Such research may be in written form or through direct contact
with individuals and may include quotations on portfolio
securities and information on particular issuers and industries,
as well as on market, economic, or institutional activities. The
Business Trust recognizes that no dollar value can be placed on
such research services or on execution services, that such
research services may or may not be useful to the Trust and/or
other accounts of the Adviser, and that research received by such
other accounts may or may not be useful to the Trust.
3. Allocation of Expenses
The Adviser agrees that it will furnish the Trust, at the
Adviser's expense, all office space, facilities, equipment and
clerical personnel necessary for carrying out its duties under
this Agreement. The Adviser agrees that it will supply, or cause
to be supplied, to any sub-adviser, administrator or principal
underwriter of the Trust all necessary financial information in
connection with such sub-adviser's, administrator's or principal
underwriter's duties under any agreement between such sub-
adviser, administrator or principal underwriter and the Business
Trust. The Adviser will also pay all compensation of the Trust's
officers, employees, and Trustees, if any, who are affiliated
persons of the Adviser. The Trust agrees to bear the costs of
preparing and setting in type its prospectuses, statements of
additional information and reports to its shareholders, and the
costs of printing or otherwise producing and distributing those
copies of such prospectuses, statements of additional information
and reports as are sent to its shareholders.
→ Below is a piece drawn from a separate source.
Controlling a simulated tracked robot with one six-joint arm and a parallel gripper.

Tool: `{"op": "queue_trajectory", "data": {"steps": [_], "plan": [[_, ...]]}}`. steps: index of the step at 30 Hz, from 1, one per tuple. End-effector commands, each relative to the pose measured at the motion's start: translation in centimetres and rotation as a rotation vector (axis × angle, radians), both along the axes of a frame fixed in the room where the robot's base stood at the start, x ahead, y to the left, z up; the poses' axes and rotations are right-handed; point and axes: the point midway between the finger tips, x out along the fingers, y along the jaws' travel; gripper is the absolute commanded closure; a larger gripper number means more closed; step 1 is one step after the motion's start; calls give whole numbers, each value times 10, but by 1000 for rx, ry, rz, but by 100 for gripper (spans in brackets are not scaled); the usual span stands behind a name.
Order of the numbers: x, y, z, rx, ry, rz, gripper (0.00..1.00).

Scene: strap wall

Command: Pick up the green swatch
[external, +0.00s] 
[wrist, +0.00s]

All costs and
expenses not expressly assumed by the Adviser under this
Agreement or by such sub-adviser, administrator or principal
underwriter shall be paid by the Trust, including, but not
limited to (i) interest and taxes; (ii) brokerage commissions;
(iii) insurance premiums; (iv) compensation and expenses of its
Trustees other than those affiliated with the Adviser or such
sub-adviser, administrator or principal underwriter; (v) legal
and audit expenses; (vi) custodian and transfer agent, or
shareholder servicing agent, fees and expenses; (vii) expenses
incident to the issuance of its shares (including issuance on the
payment of, or reinvestment of, dividends); (viii) fees and
expenses incident to the registration under Federal or State
securities laws of the Trust or its shares; (ix) expenses of
preparing, printing and mailing reports and notices and proxy
material to shareholders of the Trust; (x) all other expenses
incidental to holding meetings of the Trust's shareholders; and
(xi) such non-recurring expenses as may arise, including
litigation affecting the Trust and the legal obligations for
which the Business Trust may have to indemnify its officers and
Trustees.
4. Compensation of the Adviser
The Business Trust agrees to pay the Adviser, and the
Adviser agrees to accept as full compensation for all services
rendered by the Adviser as such, a management fee payable monthly
and computed on the net asset value of the Trust
as of the close of business each business day at the annual rate
of 0.20 of 1% of such net asset value.
5. Duration and Termination
(a) This Investment Advisory Agreement shall become
effective on the date set forth above following approval by the
shareholders of the Trust and shall, unless terminated as
hereinafter provided, continue in effect until the November 30
next preceding the second anniversary of the effective date of
this Agreement, and from year to year thereafter, but only so
long as such continuance is specifically approved at least
annually (1) by a vote of the Business Trust's Board of Trustees,
including a vote of a majority of the Trustees who are not
parties to this Agreement or "interested persons" (as defined in
the Act) of any such party, with votes cast in person at a
meeting called for the purpose of voting on such approval, or (2)
by a vote of the holders of a "majority" (as so defined) of the
outstanding voting securities of the Trust and by such a vote of
the Trustees.
(b) This Agreement may be terminated by the Adviser at
any time without penalty upon giving the Business Trust sixty
days' written notice (which notice may be waived by the Business
Trust) and may be terminated by the Business Trust at any time
without penalty upon giving the Adviser sixty days' written
notice (which notice may be waived by the Adviser), provided that
such termination by the Business Trust shall be directed or
approved by a vote of a majority of its Trustees in office at the
time or by a vote of the holders of a majority (as defined in the
Act) of the voting securities of the Trust outstanding and
entitled to vote. This Agreement shall automatically terminate
in the event of its assignment (as defined in the Act).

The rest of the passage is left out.